## BEGIN Task data

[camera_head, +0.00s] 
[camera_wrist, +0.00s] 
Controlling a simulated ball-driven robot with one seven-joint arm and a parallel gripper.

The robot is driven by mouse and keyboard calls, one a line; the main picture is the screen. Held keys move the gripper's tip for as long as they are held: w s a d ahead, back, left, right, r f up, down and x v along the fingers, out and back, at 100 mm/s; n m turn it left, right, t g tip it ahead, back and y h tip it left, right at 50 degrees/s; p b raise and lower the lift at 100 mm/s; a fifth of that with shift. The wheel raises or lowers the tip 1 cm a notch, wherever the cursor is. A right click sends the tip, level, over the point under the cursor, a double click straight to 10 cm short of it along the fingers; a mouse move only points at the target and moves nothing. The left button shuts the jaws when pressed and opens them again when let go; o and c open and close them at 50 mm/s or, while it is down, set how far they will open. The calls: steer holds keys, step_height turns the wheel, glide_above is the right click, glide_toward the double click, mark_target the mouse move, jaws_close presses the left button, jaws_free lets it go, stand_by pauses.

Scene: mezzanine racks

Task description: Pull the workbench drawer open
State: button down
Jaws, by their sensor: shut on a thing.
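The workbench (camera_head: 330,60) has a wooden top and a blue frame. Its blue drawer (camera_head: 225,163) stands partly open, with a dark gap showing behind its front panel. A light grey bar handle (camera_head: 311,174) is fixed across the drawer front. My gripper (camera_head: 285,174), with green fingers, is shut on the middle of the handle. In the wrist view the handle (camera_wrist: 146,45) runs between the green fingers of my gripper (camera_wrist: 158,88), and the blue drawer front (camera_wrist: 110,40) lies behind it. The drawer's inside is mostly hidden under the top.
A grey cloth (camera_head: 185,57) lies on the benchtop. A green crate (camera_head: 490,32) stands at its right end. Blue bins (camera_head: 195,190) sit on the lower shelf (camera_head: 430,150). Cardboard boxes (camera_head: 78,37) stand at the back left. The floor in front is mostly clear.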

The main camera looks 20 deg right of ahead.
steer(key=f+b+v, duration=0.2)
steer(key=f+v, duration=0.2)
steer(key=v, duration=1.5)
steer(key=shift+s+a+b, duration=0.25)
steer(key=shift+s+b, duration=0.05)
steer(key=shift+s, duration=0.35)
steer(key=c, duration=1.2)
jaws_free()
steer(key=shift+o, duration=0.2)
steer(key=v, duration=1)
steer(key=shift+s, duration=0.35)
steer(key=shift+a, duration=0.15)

## END Task data
## BEGIN Task data

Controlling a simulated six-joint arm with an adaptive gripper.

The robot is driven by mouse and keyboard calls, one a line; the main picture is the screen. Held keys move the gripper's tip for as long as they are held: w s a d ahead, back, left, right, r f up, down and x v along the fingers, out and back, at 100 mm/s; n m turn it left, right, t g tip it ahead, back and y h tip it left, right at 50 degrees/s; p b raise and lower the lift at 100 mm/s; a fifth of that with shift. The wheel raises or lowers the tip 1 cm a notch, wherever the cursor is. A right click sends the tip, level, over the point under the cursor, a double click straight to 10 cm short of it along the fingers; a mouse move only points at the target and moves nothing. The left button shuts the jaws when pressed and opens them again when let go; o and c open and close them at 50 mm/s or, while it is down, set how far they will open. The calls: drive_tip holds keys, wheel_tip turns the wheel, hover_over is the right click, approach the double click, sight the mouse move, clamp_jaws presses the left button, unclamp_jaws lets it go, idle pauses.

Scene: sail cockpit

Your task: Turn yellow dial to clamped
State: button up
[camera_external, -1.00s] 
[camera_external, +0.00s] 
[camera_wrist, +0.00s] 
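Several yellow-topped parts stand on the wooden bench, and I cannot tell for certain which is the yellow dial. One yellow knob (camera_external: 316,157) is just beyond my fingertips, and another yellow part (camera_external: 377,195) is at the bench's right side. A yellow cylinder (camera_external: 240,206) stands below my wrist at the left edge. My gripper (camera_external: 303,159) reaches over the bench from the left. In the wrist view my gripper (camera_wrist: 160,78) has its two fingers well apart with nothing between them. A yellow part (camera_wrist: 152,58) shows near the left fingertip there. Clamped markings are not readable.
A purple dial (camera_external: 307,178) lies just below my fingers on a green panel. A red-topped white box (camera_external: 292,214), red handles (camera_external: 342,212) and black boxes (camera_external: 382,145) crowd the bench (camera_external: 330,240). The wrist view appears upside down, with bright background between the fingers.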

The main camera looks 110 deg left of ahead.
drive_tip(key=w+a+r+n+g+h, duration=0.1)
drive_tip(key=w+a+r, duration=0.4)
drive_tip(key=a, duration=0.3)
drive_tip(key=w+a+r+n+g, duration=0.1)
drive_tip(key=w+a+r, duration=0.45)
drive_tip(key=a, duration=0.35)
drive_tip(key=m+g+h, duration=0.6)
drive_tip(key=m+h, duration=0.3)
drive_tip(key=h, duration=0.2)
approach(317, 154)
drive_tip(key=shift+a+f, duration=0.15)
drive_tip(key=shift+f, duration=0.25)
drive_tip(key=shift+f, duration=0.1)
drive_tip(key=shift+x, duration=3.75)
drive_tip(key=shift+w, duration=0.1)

## END Task data
## BEGIN Task data

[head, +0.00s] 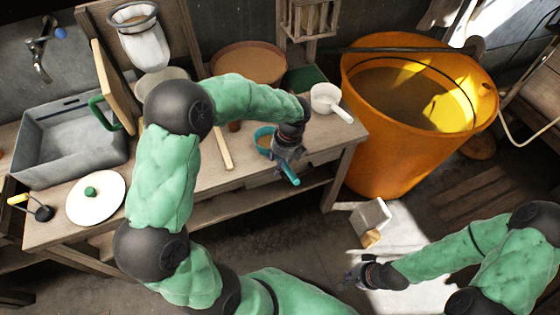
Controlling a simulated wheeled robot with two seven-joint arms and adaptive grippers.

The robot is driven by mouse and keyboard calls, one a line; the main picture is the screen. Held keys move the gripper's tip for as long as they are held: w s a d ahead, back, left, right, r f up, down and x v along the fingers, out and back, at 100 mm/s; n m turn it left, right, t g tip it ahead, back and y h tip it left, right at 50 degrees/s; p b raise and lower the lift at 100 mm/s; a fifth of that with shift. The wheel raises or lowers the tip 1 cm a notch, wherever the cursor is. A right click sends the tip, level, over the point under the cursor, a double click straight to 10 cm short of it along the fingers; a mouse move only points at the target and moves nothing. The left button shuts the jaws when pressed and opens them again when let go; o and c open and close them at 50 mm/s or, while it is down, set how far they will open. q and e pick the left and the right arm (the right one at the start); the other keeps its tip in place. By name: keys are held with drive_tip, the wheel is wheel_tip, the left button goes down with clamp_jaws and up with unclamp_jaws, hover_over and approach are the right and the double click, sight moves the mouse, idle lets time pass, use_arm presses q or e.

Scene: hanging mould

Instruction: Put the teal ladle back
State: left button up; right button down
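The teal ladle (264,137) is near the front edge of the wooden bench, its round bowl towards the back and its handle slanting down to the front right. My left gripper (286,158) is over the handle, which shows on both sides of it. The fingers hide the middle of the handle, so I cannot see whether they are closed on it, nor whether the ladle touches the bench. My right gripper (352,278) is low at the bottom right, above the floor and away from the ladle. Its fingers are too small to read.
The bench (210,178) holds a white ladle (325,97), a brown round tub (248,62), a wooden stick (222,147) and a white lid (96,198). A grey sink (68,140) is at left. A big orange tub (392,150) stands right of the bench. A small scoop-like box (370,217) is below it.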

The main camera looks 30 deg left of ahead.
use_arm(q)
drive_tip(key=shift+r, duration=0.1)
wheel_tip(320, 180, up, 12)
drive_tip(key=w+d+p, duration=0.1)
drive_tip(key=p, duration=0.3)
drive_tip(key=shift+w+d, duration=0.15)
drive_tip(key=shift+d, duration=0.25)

## END Task data

Short exercise: Exactly and only the lines from the line that contains "State: button up" through the line that contains "[camera_external, +0.00s]" are to be repeated as they stand.

Final result:
State: button up
[camera_external, -1.00s] 
[camera_external, +0.00s] 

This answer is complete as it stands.